T-Dub spends so much time hanging in the air that his dunks don’t even seem real the first time you watch them, due to his reported 53-inch vertical leap.
His 540-degree reverse at the 2010 Nike Dunk Contest is one of the greatest competition dunks. Ever.
T-Dub (Terry Cournoyea) Dunking
24. J.R. Smith
Hometown/high school: Freehold Borough, New Jersey/St. Benedict’s Prep
Teams: New Orleans Hornets (2004-06), Denver Nuggets (2006-11), Zheijang Golden Bulls (2011-12), New York Knicks (2012-15), Cleveland Cavaliers (2015-present)
Famous dunks: Under the Rim (1:48), 360-Degree Alley-Oop
Bottom line: Basketball fans now know J.R. Smith more for his off-court antics and being one of LeBron James’ sidekicks on the Cavaliers. But man, could he fly.
Early in his career, some of the dunks are hard to comprehend.
One memorable dunk came against the Timberwolves in 2010, when Smith adjusted mid-flight on an alley-oop, catching the ball mid-air, back to the basket, then turning back to face the hoop for the finish.
J.R. Smith Dunking
23. Nate Robinson
Hometown/High School: Seattle, Washington/Rainier Beach High
Teams: University of Washington (2002-05), New York Knicks (2005-10), Boston Celtics (2010-11), Oklahoma City Thunder (2011), Golden State Warriors (2012), Chicago Bulls (2012-13), Denver Nuggets (2013-15), Los Angeles Clippers (2015), New Orleans Pelicans (2015), Hapoel Tel Aviv (2016), Delaware 87ers (2017), Guaros de Lara (2017), Homeneten Beirut (2018-present)
Famous dunks: Follow That! (2:00), Jumping Over Spud (:55)
Bottom line: Nate Robinson, who went to the University of Washington on a football scholarship, is the only three-time winner in the history of the NBA Slam Dunk Contest.
In his first dunk contest win in 2006, Robinson wowed the crowd by bringing out former dunk champion Spud Webb and using him as a prop for a dunk.
Robinson wasn’t just a contest dunker, either, and made a reputation for electric follow dunks.
Nate Robinson Dunking
22. Blake Griffin
Hometown/high school: Oklahoma City, Oklahoma/Oklahoma Christian School
Teams: University of Oklahoma (2007-09), Los Angeles Clippers (2009-18), Detroit Pistons (2018-present)
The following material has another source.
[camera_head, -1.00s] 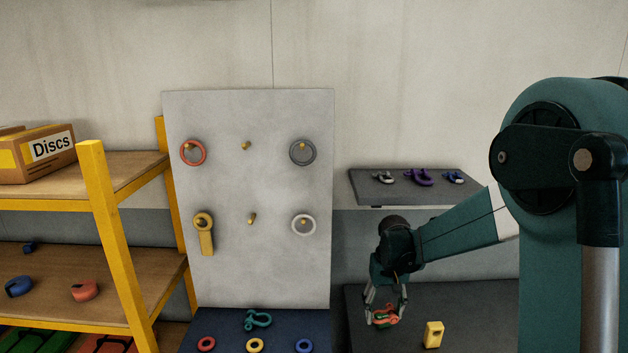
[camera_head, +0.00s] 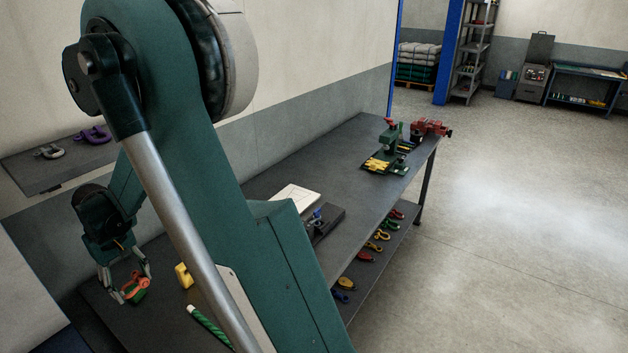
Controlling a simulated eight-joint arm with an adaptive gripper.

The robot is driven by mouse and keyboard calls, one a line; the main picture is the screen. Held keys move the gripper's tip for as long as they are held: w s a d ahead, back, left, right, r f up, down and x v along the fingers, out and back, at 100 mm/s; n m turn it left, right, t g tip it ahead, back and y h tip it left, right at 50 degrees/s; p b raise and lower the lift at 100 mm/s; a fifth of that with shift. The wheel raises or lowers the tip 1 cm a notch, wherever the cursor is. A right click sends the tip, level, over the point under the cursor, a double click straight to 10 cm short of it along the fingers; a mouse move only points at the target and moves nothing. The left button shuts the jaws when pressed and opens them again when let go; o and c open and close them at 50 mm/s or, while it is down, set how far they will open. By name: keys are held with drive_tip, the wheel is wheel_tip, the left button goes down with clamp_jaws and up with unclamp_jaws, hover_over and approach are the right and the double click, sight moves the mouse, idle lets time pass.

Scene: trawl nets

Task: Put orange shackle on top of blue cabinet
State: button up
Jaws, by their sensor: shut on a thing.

Famous dunks: Watch Your Head (1:40), Throwdown (3:50)
Bottom line: Blake Griffin, the No. 1 overall pick in the 2009 NBA draft, burnished his reputation in college with a series of ferocious dunks, including against Syracuse in the NCAA tournament, when he smacked his head against the side of the backboard.
He won the 2011 NBA dunk contest, then created a previously unseen form of dunking in which you jump high enough to throw the ball down and into the basket.
Blake Griffin Dunking
21. Brittney Griner
Hometown/high school: Houston, Texas/Nimitz High
Teams: Baylor University (2009-13), Phoenix Mercury (2013-present), Zheijang Golden Bulls (2013-14), UMMC Ekaterinburg (2014-present)
Famous dunks: High School Slams, Just Hanging Out (:44)
Bottom line: Brittney Griner caused a sensation in high school when she dunked seven times in one game. The video generated over 5 million views on YouTube.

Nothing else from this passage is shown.